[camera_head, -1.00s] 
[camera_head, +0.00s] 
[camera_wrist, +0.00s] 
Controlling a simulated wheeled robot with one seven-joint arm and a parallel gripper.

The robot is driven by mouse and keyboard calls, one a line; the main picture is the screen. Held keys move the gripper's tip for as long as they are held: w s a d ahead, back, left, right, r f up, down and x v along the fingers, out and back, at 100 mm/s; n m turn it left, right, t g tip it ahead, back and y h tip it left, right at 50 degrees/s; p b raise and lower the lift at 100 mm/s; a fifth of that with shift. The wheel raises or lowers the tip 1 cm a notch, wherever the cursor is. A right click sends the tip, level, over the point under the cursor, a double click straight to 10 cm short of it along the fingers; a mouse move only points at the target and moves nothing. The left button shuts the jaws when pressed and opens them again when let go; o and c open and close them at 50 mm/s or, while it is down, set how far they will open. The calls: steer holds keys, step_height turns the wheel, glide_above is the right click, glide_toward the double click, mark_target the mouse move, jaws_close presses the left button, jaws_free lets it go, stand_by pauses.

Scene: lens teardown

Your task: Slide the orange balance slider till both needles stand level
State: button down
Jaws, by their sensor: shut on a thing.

--

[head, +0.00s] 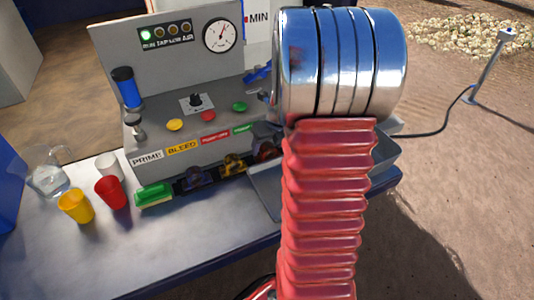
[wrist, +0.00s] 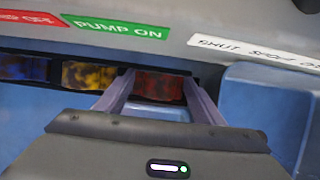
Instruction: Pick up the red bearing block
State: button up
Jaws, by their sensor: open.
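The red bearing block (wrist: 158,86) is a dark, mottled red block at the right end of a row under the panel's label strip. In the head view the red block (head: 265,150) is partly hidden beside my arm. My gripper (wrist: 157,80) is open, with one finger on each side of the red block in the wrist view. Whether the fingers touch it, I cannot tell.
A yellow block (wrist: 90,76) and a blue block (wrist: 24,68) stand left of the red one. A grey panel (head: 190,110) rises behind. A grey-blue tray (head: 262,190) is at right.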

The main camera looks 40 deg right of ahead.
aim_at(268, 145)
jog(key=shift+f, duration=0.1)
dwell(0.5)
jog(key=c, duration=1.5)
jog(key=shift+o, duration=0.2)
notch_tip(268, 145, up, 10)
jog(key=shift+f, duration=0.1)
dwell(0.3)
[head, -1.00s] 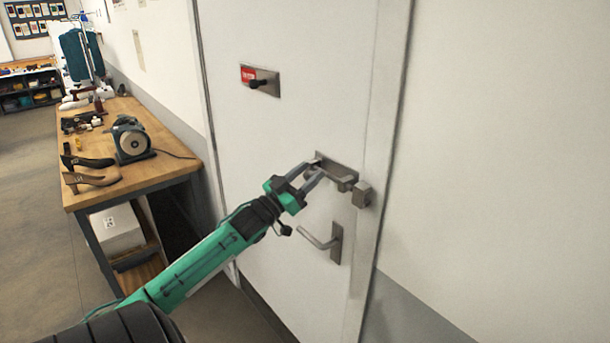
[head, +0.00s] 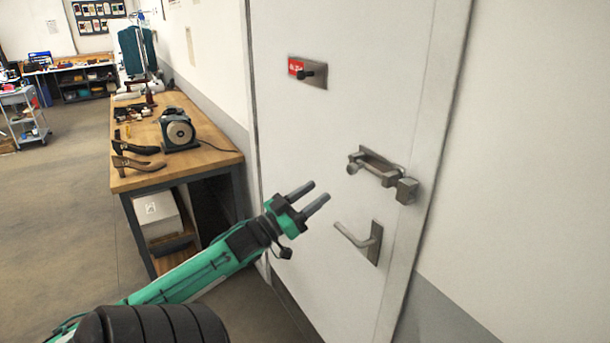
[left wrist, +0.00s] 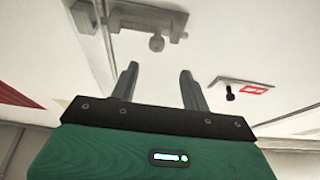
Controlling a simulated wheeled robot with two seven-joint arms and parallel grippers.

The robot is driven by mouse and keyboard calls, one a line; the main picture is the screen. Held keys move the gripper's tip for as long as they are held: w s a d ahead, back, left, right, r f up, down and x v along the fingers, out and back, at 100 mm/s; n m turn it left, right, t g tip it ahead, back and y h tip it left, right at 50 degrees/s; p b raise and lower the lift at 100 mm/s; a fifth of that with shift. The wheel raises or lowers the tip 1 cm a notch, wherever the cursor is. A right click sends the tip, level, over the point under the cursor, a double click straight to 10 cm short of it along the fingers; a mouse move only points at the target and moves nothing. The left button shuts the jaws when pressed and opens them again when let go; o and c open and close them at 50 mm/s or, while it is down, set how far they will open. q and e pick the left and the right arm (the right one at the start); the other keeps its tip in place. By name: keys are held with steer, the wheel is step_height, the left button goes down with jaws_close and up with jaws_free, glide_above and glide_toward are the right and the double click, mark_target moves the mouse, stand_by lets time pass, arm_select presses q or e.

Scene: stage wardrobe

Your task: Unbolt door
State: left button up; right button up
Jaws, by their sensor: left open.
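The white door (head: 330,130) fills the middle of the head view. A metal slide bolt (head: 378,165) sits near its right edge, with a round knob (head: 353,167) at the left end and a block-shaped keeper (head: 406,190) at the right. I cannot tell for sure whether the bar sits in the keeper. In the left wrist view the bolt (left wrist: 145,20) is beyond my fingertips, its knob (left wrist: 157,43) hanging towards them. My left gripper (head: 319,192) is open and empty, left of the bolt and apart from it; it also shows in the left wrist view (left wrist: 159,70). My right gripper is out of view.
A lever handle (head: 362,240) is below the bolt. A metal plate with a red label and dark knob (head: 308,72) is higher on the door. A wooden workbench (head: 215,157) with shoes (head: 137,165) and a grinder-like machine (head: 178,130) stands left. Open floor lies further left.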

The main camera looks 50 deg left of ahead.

INSTRUCTIONS FOR THE TASK
Nothing but the lines from the line that contains "[camera_head, -1.00s]" through the line that contains "Controlling a simulated wheeled robot with one" should be given again, each exactly as it stands, both ends included.

RESPONSE TO THIS EXERCISE
[camera_head, -1.00s] 
[camera_head, +0.00s] 
[camera_wrist, +0.00s] 
Controlling a simulated wheeled robot with one seven-joint arm and a parallel gripper.

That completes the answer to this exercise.